In his book, One Flesh, published in 1980, Fr Chuck Gallagher explores the role of Matrimony in the life of the Church. The first chapter, Looking for the Way, appears below.
All of us agree today that the Church is in trouble all over the world. Certainly knowledgeable people in Europe have been talking for decades about the de-Christianization of the population. Ever since Vatican II we in the Church have become more and more aware of the deep underlying malaise that has existed for a long time, but we have only begun to recognize it recently. We can put a lot of reasons on it, people can analyze it to death, but the basic fact of the matter is that people are having more and more difficulty with the Church.
People, of course, have always had a difficulty with the Church, right from the beginning. Faith after all is a gift. Furthermore, the Church expects a lot of us, so there has always been not only a problem in accepting the mission of the Church and the truth and beauty of the Church but also in living up to what it expects of us.
However, what we’re experiencing in today’s Church is quite different. It is very good and sincere and faithful people who are having the difficulties now, people who in times past would have been our backbone. People who have received the Sacraments for years, people who have been exposed to Catholic education practically all of their lives are turning down the Church – or at least, are very reluctant to get too involved in the Church. Many people are still going to Church, but their heart is really not in it. They are going because they have always gone or because they don’t want to let their parents down or because they have a sense of guilt when they don’t go or because they judge that some religion is good for their children – therefore, they should give them good example.
If we were to look at an overview of people in the Church, it would seem that they fall into one of several broad groups, all wanting to loosen their ties with the Church, not wanting to be too identified as Catholic.
One group believes that we have to get away from denominations; it is just the Lord that counts and we have to allow the Lord to take over our lives. The Church, then, at best, fits into the periphery of that relationship with Jesus. Theirs tends to be a rather passive experience of Church. Naturally, there is some real truth in this – good people don’t do bad things; Jesus really is the Lord and our whole way of life has to revolve around him. But their relationship is too much with a disembodied Jesus, leaving out the dimension of the community of love, the Church he has established to be the prime way we express our relationship with him. They have found the Lord in isolation from his people and they are happy enough with fellowship. Jesus offers his Body and they settle for fellowship – an association of good people who have had a common experience.

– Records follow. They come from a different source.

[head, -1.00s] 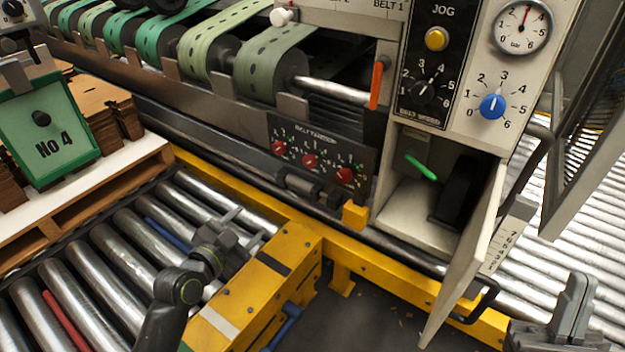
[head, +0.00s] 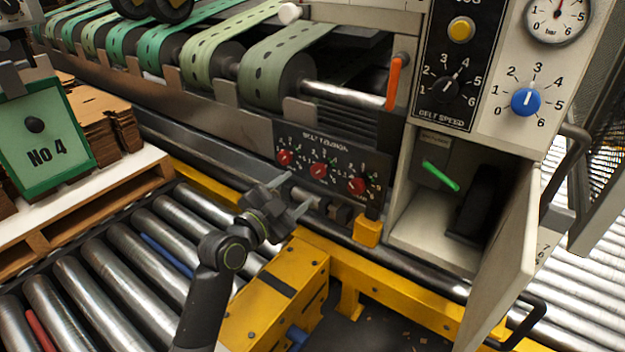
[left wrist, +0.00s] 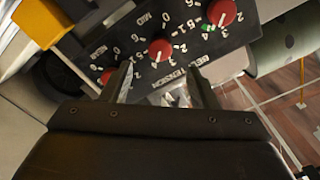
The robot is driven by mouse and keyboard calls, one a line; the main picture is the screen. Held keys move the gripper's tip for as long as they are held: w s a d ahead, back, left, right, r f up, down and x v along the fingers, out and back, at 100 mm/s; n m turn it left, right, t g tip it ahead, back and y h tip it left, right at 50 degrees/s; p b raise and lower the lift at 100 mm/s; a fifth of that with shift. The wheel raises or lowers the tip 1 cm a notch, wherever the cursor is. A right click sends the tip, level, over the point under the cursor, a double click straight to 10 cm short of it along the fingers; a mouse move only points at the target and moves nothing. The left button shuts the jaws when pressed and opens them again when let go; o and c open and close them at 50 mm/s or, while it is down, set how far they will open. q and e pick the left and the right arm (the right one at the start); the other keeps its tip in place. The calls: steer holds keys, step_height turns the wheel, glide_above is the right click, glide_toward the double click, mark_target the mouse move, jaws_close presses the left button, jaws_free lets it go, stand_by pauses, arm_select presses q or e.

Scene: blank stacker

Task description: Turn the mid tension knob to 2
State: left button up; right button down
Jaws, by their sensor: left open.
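The dark belt tension panel (head: 335,150) carries three red knobs in a row on the machine front. The mid tension knob (head: 318,170) is the middle one, with a pale pointer line; its exact setting is too small to read. It also shows near the centre of the left wrist view (left wrist: 160,50), where the panel appears turned over. My left gripper (head: 292,195) is open and empty, below and left of the mid knob and apart from it. In the left wrist view its fingers (left wrist: 162,88) point toward the panel, spread below the mid knob. My right gripper is out of view.
The other red knobs sit left (head: 284,157) and right (head: 356,186) of the mid one. A yellow block (head: 368,232) sticks out below the panel. An open cabinet door (head: 505,260) stands at right. Rollers (head: 110,290) and a yellow frame (head: 275,305) lie below.

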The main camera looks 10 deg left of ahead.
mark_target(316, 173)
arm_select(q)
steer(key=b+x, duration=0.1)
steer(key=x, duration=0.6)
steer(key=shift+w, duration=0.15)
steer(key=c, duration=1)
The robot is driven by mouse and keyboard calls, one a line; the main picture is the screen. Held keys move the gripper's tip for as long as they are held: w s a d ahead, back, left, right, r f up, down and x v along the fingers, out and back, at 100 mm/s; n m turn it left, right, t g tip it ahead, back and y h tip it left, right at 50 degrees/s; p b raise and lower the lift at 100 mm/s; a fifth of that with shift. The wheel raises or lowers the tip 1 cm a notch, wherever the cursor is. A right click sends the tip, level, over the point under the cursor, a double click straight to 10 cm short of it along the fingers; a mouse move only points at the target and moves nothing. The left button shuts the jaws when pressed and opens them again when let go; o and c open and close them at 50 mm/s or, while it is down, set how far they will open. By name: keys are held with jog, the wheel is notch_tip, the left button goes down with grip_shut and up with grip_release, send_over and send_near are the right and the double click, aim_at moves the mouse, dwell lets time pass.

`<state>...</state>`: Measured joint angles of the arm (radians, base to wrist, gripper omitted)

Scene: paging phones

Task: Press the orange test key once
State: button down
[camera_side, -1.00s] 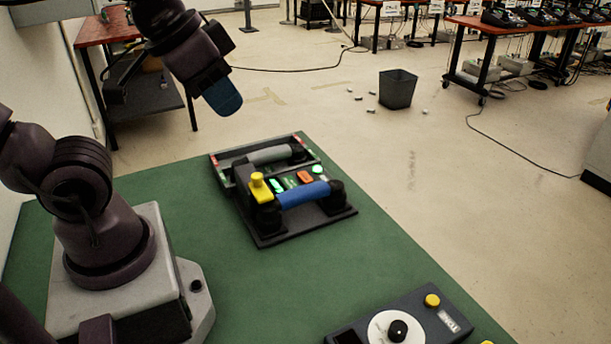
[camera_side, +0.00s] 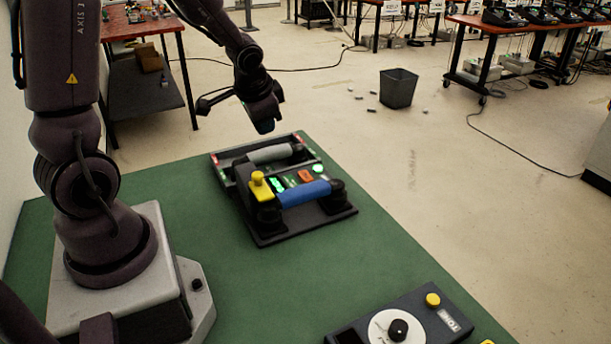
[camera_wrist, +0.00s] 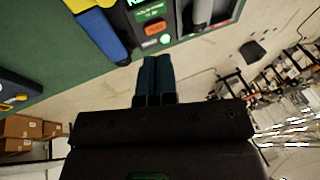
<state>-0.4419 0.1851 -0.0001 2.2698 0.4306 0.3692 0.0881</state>
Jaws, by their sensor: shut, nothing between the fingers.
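The orange test key (camera_side: 305,176) sits on the dark panel of the paging phone unit (camera_side: 262,230), between a grey handset (camera_side: 268,154) and a blue handset (camera_side: 303,194). A lit green round light (camera_side: 318,169) is just right of it. In the wrist view the orange key (camera_wrist: 155,28) is near the top, beside the green light (camera_wrist: 165,39). My gripper (camera_side: 266,130) is in the air above the far side of the unit, apart from it. Its two fingers (camera_wrist: 157,60) are together and empty, just below the key in the wrist view.
A second device with a white dial (camera_side: 392,328) and a yellow button (camera_side: 432,300) lies at the front of the green table (camera_side: 180,175). A dark bin (camera_side: 398,88) stands on the floor beyond.

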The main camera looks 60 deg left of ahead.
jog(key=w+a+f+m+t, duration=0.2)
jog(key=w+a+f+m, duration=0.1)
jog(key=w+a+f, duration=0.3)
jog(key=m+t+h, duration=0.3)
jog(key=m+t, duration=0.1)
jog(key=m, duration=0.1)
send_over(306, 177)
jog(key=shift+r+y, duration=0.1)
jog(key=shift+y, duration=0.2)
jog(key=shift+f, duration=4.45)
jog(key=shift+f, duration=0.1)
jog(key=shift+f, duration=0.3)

Another group makes Jesus a good religious teacher who has good ideas and good norms to follow. For them, the real thing is having humanistic ideals and taking care of people. Once again, the Church fits in, insofar as it follows those ethical norms and insofar as it advances the course of social justice, peace, etc. Such an approach enables people to stand outside the Church and to judge her. It makes our relationship with the outside world more important than our relationship with one another. It calls for us to relate to people not in terms of their personhood, but in terms of some external circumstances such as poverty, need, hurt, oppression, etc.
Such people frequently have deep personal relationships and involvement with people who share their light and their vision. The difficulty is that so many of these communities are without the Lord. They may very definitely be real believers in the Lord, but it’s a Lord who is a director of social ministry rather than a Lord who calls them to belong to one another and to let the compassion for others comes out of that belonging.
A third group has just a great deal of indifference; they have retreated into their own little world of taking care of their own interest. Probably the vast majority of people in the Church today, certainly the practicing people, would fall into this category. Their morale is low; they are confused and directionless. They don’t know whom they can trust in the Church. As a result they have withdrawn and become for all practical purposes practicing non-believers. They do the right Catholic things the appropriate number of times, but their hearts are unconverted. They have settled just to live their own lives, to get ahead and satisfy themselves. People who have degenerated into that kind of state have not done so of their own free choice; they simply see no other option. They see the Church as calling them to some other-worldliness, either in terms of a disembodied spirituality or an idealistic do-goodism. The choices offered them are so exacting and narrow that their hope and vision is limited and lifeless.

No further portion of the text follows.